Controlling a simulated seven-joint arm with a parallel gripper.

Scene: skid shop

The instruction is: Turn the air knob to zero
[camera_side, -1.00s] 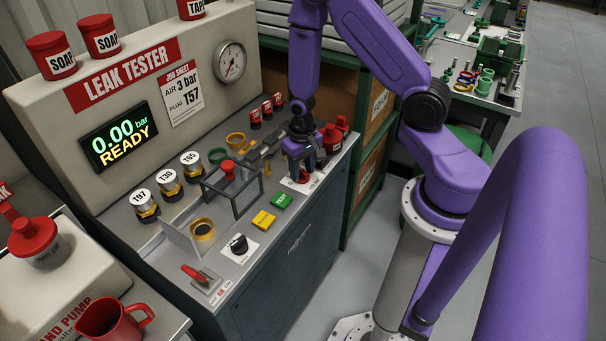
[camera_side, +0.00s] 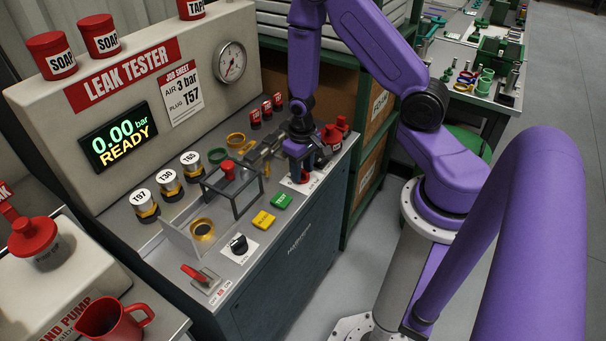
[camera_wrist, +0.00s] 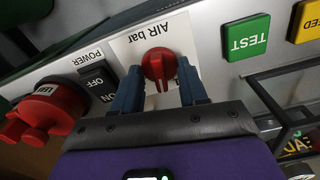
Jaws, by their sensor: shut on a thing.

#### What the exercise asks:
Repeat the material above in full and unchanged, minus its images.

#### The answer:
Controlling a simulated seven-joint arm with a parallel gripper.

Scene: skid shop

The instruction is: Turn the air knob to zero
[camera_side, -1.00s] 
[camera_side, +0.00s] 
[camera_wrist, +0.00s] 
Jaws, by their sensor: shut on a thing.

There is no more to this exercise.